13. The computer-implemented method of claim 10, wherein the evaluation data set is the same as the encoder training set.
14. The computer-implemented method of claim 10, wherein the first generative model and the second generative model are trained with the encoder training set.
15. The computer-implemented method of claim 10, wherein the first generative model and the second generative model have different architectures.
16. The computer-implemented method of claim 10, wherein determining the first score and the second score comprises scoring based on a reconstruction error of the evaluation data set.
17. The computer-implemented method of claim 10, wherein the first score and second score estimate a Wasserstein distance.
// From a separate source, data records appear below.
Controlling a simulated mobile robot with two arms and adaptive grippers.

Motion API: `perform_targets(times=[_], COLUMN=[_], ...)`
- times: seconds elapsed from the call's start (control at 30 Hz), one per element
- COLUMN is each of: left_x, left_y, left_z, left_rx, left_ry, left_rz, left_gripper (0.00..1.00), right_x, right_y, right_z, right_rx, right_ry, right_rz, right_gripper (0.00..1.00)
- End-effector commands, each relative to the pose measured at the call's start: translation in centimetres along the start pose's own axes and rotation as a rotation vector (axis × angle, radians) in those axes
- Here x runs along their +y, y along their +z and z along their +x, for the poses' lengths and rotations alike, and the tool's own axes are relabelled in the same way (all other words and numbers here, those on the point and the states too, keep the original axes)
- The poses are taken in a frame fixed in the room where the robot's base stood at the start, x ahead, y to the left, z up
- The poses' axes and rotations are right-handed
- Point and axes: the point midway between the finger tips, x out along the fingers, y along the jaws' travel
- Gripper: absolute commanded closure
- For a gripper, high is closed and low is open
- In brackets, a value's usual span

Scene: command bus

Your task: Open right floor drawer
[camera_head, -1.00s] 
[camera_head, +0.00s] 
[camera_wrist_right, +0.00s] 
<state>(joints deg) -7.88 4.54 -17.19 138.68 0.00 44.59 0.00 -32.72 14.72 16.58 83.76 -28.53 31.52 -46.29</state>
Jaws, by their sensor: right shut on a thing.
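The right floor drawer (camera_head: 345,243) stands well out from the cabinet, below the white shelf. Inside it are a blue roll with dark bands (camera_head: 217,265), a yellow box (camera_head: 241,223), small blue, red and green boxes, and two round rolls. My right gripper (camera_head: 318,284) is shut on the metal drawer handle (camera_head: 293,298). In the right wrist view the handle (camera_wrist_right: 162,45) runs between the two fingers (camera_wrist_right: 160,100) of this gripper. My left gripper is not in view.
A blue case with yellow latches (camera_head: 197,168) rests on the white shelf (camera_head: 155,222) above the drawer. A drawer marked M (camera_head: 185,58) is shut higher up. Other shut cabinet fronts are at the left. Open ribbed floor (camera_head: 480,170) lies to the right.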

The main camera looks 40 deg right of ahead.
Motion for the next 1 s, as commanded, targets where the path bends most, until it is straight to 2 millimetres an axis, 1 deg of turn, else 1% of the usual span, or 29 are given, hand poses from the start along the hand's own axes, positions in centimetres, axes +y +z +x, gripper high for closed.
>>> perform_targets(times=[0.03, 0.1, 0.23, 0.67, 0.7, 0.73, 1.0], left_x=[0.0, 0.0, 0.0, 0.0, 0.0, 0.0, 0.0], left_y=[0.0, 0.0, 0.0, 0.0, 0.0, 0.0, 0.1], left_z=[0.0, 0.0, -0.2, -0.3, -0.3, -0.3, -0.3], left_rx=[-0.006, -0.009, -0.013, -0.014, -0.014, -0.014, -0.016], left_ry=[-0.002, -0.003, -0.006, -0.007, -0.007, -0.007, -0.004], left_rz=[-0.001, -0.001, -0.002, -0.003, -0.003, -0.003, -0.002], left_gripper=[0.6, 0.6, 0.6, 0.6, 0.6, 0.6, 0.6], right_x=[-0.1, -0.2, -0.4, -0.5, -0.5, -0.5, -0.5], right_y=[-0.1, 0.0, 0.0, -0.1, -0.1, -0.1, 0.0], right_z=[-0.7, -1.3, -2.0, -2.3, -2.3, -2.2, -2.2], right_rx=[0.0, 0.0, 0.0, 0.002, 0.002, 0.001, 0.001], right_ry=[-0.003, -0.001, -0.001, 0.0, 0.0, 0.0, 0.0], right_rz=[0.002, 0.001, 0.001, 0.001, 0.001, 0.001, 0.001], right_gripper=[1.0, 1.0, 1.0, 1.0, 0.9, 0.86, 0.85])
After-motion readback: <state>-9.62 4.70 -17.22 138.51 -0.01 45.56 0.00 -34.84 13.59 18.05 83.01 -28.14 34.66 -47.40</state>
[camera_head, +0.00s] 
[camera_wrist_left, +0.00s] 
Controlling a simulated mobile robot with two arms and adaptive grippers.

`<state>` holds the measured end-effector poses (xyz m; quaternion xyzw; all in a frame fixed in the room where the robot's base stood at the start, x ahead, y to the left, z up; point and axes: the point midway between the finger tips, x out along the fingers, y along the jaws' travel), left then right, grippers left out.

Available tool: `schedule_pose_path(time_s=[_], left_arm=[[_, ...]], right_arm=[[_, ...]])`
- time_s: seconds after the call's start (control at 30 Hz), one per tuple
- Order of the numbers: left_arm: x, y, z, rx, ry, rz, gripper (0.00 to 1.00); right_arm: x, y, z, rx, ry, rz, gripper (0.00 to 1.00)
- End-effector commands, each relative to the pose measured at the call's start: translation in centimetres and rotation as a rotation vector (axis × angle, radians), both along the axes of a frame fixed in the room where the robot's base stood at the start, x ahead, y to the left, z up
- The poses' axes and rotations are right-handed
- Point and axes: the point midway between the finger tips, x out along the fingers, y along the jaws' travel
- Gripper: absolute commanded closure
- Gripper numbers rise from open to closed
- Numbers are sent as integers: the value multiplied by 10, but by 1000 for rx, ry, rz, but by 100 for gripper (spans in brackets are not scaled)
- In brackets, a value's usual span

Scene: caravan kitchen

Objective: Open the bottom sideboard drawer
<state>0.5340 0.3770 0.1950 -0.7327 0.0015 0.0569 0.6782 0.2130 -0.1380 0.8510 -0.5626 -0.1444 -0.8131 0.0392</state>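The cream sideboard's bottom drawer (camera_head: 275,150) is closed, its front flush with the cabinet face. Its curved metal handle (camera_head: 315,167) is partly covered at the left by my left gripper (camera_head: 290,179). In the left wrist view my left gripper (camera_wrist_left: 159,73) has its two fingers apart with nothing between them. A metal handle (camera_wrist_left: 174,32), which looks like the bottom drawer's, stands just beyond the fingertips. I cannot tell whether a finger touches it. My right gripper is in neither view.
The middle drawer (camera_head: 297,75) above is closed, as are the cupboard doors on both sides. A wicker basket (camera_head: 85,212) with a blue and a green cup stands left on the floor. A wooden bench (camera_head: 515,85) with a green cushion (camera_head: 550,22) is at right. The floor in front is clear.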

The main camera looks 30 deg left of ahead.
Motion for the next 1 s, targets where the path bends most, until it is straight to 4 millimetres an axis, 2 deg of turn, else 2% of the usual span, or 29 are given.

18. The computer-implemented method of claim 10, wherein the first generative model and second generative model are configured to generate tabular, image, or text data.
19. A non-transitory computer-readable medium for evaluating generative models, the non-transitory computer-readable medium comprising instructions that are executable by a processor for:
identifying a first generative model and a second generative model;
training a first autoencoder on a set of encoder training data using an encoder architecture and the first generative model, the first generative model being held constant during training of the first autoencoder;
training a second autoencoder on the set of encoder training data using the encoder architecture and the first generative model, the second generative model being held constant during training of the second autoencoder;
determining a first score for the first generative model based on the first autoencoder applied to an evaluation data set;
determining a second score for the second generative model based on the second autoencoder applied to the evaluation data set; and
selecting the first generative model or the second generative model for deployment as an active model for subsequent data generation based on the first score and the second score.
20. The computer-readable medium of claim 19, wherein the first score and second score are a reconstruction loss of the evaluation data set.